*WHAT IS BEING ASKED*:
Leave out any picture and return the remaining listing below exactly as given.

#####

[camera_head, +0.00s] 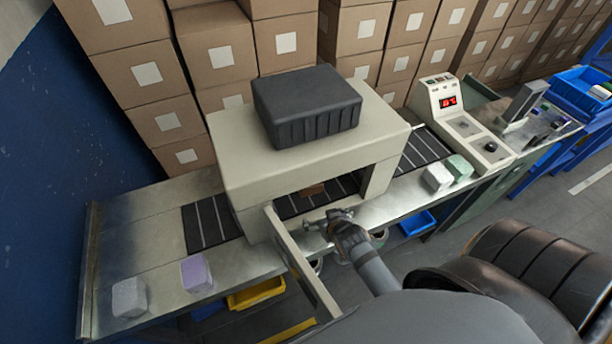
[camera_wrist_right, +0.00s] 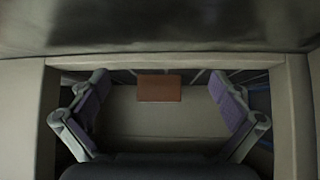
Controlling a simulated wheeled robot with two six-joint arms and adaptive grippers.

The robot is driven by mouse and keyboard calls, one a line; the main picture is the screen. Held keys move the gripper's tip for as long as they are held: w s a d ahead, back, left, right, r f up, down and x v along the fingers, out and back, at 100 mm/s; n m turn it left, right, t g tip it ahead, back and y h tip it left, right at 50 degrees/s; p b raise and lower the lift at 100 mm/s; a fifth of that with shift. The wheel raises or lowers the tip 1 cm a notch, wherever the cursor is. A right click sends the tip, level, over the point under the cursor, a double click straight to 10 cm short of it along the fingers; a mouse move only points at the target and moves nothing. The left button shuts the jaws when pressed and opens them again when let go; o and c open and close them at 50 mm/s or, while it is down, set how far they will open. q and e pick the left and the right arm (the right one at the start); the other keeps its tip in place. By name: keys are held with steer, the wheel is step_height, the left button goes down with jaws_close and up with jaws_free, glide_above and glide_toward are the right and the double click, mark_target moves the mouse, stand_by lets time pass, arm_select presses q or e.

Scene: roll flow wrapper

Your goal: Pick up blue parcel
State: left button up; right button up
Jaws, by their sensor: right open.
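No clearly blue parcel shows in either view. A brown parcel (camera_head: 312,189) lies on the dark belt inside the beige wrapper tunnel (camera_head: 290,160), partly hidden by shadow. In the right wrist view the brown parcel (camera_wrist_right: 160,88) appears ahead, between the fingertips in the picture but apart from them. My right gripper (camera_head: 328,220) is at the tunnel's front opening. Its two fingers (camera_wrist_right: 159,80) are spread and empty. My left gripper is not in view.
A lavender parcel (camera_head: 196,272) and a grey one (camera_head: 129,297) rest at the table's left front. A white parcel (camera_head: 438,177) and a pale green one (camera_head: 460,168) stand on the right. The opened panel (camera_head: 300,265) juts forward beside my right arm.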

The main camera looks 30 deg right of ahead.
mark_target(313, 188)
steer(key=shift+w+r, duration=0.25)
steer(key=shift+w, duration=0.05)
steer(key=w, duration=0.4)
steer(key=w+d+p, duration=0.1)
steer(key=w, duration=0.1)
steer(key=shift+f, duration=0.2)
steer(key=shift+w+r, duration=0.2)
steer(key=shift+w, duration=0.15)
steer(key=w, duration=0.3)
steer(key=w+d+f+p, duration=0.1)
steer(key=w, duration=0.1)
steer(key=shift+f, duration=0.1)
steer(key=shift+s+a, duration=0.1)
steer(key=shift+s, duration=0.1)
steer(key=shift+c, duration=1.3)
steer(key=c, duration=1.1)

#####

*FULL OUTPUT*:
[camera_head, +0.00s] 
[camera_wrist_right, +0.00s] 
Controlling a simulated wheeled robot with two six-joint arms and adaptive grippers.

The robot is driven by mouse and keyboard calls, one a line; the main picture is the screen. Held keys move the gripper's tip for as long as they are held: w s a d ahead, back, left, right, r f up, down and x v along the fingers, out and back, at 100 mm/s; n m turn it left, right, t g tip it ahead, back and y h tip it left, right at 50 degrees/s; p b raise and lower the lift at 100 mm/s; a fifth of that with shift. The wheel raises or lowers the tip 1 cm a notch, wherever the cursor is. A right click sends the tip, level, over the point under the cursor, a double click straight to 10 cm short of it along the fingers; a mouse move only points at the target and moves nothing. The left button shuts the jaws when pressed and opens them again when let go; o and c open and close them at 50 mm/s or, while it is down, set how far they will open. q and e pick the left and the right arm (the right one at the start); the other keeps its tip in place. By name: keys are held with steer, the wheel is step_height, the left button goes down with jaws_close and up with jaws_free, glide_above and glide_toward are the right and the double click, mark_target moves the mouse, stand_by lets time pass, arm_select presses q or e.

Scene: roll flow wrapper

Your goal: Pick up blue parcel
State: left button up; right button up
Jaws, by their sensor: right open.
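No clearly blue parcel shows in either view. A brown parcel (camera_head: 312,189) lies on the dark belt inside the beige wrapper tunnel (camera_head: 290,160), partly hidden by shadow. In the right wrist view the brown parcel (camera_wrist_right: 160,88) appears ahead, between the fingertips in the picture but apart from them. My right gripper (camera_head: 328,220) is at the tunnel's front opening. Its two fingers (camera_wrist_right: 159,80) are spread and empty. My left gripper is not in view.
A lavender parcel (camera_head: 196,272) and a grey one (camera_head: 129,297) rest at the table's left front. A white parcel (camera_head: 438,177) and a pale green one (camera_head: 460,168) stand on the right. The opened panel (camera_head: 300,265) juts forward beside my right arm.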

The main camera looks 30 deg right of ahead.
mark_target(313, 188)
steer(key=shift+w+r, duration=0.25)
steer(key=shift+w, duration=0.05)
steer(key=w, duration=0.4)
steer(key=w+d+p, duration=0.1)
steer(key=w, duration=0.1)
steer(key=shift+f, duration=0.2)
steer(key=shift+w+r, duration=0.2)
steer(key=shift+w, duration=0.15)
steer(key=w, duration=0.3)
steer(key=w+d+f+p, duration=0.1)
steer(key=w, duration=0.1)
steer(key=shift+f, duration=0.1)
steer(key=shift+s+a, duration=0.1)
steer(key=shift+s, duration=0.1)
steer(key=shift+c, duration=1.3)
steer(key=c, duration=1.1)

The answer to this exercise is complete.